Tutto questo accade in una torrida giornata di fine luglio!
Passa l’estate e le sessioni di coaching individuali cominciano a settembre dello scorso anno.
Da una serie di esercitazioni, questionari e domande vengono fuori numerosi indizi ma quello che ritenevo più importante di tutti e inaspettato è che il direttore di stabilimento Lusoggio viene percepita come una figura inesistente, non vista, non vissuta, non compresa.
Approfondisco dedicando maggior tempo a Lusoggio che – durante le sue sessioni di coaching – non fa altro che mettere in cattiva luce Lumpolo (che riponeva in lui massima fiducia e massimo affetto).
Cose che capitano starete pensando!
Oppure
Ecco come sempre più si è buoni e più si prendono fregature!
Oppure
Fidarsi è bene non fidarsi è meglio!
Lo avete pensato, vero?
Eppure esistono dei passaggi evidenti e delle letture che sono strumenti di ascolto importantissimi, ma poiché non c’è peggior sordo di chi non vuol sentire, il direttore continuava a passare per “ottimo” e stava lì “beato” a godere dei suoi privilegi.
Arriva Natale dello scorso anno e ormai le indagini mi avevano portato a comprendere l’inutilità di questa figura all’interno del team.
Non gli era riconosciuto il ruolo, non veniva vista la leadership, ma soprattutto si domandavano tutti quale fosse il suo “progetto” in azienda.
Provai a parlarne con Lumpolo, portandolo alla consapevolezza con i risultati della mia analisi ma, scoprii che non ci fu sordo peggiore!
Passarono pochi mesi e nei primi giorni di febbraio una telefonata:
“Tiziana lei non sa cosa è successo?!! Si abbattuta una meteora sulla azienda! Il direttore di stabilimento Lumpolo & Co ha dato le dimissioni e io sono sconvolto. Come faremo adesso?”
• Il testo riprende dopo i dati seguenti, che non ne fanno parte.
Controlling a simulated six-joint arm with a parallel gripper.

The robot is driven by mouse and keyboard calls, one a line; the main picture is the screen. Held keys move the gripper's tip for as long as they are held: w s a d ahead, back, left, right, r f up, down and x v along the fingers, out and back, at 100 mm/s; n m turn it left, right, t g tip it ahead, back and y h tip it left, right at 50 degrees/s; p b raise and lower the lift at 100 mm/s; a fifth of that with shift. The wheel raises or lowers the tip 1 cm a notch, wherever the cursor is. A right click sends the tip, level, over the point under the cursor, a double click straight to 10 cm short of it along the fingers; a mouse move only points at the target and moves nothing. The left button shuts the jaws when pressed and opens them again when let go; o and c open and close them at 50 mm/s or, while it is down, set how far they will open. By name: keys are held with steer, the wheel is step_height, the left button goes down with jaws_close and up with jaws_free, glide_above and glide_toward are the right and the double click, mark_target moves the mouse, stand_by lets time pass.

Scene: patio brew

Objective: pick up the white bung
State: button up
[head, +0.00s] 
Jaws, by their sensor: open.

Potete immaginare le domande? Sono partite una serie di domande a raffica tali che lui stesso ha trovato le soluzioni oltre a calma e ragionevolezza.
“Cosa fa, nello specifico, Lusoggio che non possa essere fatto da altri?”
“Cosa puoi fare per trovare la sua expertise in altre risorse esterne?”
“Come puoi dividere i compiti tra le risorse interne che già hai in azienda e prendere fuori competenze specifiche”
Silenzio
Tutto sembra dissolversi come un fulmine a ciel sereno. Cominciano a dissolversi le nebbie e iniziano le sfide.
“Troviamo un altro direttore, che dici coach?”
E se la sfida fosse spostata ai responsabili di settore?
“Può essere una idea, ma..”
Ma da 1 a 10 quanto si sente sua questa azienda e quanto – invece – una figlia adottiva?
“Poco mia e molto adottiva”
Bene, questo cosa significa?
“Me lo dica lei coach cosa significa”
Cosa gli impedisce di darsi la risposta?
Provi a visualizzare la realtà senza ma e se e soprattutto senza deleghe, cosa vede?
“Vedo che con il suo affiancamento ce la possiamo fare anche senza direttore”
Volete sapere come si sta procedendo a sfida accolta?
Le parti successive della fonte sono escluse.